I loved how saturated the colours were when the fibre was wet.
And when it dried, you could see the streaks of white bamboo against the dyed Merino. (Acid dyes don’t dye bamboo; you need another kind of dye for that.) It’s a wonderful effect.
I’m going to do another version of this one for myself. I called the colourway Sunflowers Under Blue Skies. This was hard to photograph, because the white, shiny bamboo kept picking up the lights and making the braid look even lighter than it was.

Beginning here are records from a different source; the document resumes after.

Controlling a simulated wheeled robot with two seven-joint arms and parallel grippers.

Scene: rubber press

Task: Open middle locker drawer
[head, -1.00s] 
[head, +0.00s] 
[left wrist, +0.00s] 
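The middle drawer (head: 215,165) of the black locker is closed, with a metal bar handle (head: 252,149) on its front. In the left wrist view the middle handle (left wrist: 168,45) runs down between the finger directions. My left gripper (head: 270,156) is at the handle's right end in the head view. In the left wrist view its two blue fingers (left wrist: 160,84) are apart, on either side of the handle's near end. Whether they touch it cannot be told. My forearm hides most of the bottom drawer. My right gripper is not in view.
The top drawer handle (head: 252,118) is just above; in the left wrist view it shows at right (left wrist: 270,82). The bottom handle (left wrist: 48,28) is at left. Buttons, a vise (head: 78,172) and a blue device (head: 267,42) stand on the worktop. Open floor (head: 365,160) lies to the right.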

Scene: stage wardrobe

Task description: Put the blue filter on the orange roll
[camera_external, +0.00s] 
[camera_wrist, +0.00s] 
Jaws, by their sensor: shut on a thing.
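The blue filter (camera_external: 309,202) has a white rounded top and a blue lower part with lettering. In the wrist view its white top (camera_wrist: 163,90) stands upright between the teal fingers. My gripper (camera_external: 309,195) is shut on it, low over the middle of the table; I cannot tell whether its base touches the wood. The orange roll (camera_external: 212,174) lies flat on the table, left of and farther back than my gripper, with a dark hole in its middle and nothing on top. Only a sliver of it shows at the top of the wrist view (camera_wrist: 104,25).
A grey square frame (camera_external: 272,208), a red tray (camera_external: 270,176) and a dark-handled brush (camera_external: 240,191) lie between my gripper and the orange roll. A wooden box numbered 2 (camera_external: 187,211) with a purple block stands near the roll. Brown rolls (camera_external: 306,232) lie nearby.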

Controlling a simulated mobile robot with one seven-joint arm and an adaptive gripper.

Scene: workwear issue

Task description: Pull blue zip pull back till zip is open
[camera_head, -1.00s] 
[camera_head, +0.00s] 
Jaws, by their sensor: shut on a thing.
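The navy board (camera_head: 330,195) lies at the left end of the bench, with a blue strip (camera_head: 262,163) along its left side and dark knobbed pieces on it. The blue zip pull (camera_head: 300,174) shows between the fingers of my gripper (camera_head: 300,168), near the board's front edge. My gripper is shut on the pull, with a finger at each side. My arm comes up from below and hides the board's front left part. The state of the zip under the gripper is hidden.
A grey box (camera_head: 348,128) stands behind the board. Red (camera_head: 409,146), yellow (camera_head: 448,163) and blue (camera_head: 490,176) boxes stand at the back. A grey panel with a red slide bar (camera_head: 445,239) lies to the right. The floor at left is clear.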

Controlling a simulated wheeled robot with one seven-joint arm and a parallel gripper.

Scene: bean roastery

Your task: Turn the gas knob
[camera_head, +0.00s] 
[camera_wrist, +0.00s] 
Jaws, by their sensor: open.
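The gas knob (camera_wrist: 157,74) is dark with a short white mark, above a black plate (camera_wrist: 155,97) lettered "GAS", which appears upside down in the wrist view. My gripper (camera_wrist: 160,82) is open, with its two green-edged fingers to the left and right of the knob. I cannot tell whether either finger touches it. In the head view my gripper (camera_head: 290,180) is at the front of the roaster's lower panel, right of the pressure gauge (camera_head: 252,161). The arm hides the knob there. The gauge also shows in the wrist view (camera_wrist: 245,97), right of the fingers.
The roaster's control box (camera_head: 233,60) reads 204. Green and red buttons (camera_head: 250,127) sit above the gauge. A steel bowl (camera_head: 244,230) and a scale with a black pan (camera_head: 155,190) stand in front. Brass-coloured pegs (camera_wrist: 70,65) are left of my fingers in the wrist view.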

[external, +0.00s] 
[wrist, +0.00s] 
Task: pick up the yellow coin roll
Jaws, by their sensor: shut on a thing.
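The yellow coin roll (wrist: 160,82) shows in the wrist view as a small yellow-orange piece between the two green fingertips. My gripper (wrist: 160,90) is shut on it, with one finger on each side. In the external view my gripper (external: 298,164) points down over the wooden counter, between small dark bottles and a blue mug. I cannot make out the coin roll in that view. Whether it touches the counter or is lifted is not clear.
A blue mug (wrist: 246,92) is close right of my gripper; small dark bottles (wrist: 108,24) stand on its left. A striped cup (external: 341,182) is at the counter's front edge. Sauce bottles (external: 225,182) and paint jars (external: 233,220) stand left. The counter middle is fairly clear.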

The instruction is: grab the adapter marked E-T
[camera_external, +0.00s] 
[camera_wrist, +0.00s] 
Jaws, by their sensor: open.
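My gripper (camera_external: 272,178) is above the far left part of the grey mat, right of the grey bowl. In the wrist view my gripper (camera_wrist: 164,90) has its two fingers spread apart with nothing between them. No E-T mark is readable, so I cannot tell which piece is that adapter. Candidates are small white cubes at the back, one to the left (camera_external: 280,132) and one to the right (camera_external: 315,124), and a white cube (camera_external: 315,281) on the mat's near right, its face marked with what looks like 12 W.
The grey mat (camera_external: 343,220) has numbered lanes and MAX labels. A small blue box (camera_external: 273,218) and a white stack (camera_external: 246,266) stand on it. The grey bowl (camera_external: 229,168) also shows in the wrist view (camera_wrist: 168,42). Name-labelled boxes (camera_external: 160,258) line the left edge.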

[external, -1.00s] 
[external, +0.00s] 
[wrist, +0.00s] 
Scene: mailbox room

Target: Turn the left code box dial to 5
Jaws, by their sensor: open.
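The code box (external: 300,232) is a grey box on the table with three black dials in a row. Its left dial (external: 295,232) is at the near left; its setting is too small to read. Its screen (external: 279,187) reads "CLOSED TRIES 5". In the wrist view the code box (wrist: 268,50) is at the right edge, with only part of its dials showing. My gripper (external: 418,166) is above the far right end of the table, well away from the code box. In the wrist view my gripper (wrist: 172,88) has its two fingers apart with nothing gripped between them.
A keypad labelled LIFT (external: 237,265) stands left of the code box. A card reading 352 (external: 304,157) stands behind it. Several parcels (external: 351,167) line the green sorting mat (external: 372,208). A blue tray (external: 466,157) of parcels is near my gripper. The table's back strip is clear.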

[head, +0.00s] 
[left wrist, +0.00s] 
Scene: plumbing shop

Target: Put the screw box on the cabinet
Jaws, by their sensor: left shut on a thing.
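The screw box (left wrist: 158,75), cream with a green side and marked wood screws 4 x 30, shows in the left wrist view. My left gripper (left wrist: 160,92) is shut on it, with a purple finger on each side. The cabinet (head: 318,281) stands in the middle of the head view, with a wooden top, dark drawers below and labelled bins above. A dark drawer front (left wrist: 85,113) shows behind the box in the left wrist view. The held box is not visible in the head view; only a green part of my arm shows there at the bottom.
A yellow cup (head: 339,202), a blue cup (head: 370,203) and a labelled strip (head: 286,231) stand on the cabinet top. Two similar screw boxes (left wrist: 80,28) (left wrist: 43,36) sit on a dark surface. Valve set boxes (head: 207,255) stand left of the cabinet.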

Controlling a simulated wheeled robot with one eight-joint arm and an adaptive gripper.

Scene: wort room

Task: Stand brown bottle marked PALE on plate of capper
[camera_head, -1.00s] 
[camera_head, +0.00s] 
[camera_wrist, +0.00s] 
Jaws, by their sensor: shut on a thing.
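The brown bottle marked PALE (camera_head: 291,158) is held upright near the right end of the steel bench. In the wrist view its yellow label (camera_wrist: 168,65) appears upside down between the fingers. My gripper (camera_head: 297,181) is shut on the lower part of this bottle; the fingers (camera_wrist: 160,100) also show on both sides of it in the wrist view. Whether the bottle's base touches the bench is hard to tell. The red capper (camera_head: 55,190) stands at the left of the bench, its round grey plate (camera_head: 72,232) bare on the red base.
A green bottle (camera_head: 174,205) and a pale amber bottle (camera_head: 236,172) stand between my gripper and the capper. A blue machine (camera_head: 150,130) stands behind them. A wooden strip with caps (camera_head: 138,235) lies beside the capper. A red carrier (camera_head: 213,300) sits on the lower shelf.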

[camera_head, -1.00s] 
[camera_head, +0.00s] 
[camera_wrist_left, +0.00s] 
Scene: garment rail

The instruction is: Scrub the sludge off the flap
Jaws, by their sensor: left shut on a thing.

I’ve been getting to know the little secondhand Baynes wheel I scored at a fabulous price. It’s got very sensitive tension adjustments, and I find I either feel like I’m gripping the fibre so it doesn’t run away into the orifice or there’s no takeup at all. It spins incredibly smoothly, though. I’ve been using the regular flyer, but the braid of BFL I’ve been working through should probably have been spun on the faster flyer; I’d have had fewer problems with the single drifting apart. That means my tension and the wind-on aren’t quite right. I have two bobbins with 2 oz on each; now I get to ply them together. The hooks are driving me crazy, too, since even when I swing them I can’t fill the bobbin evenly. I’ve ordered a pair of the pinch-and-slide yarn guide hooks that the newer flyers come equipped with from the US rep, and I’ll take the hooks off both the regular and faster flyer and use the sliding one instead. That way I can control the packing of the bobbin more efficiently.
Here’s a photo of it, since I realize I didn’t post one before. I love that I can carry it around, and spin in the playroom while Owlet watches PBS or plays with the trains. I’m looking forward to spinning outside this summer, too. The Tour de Fleece is coming up at the end of June!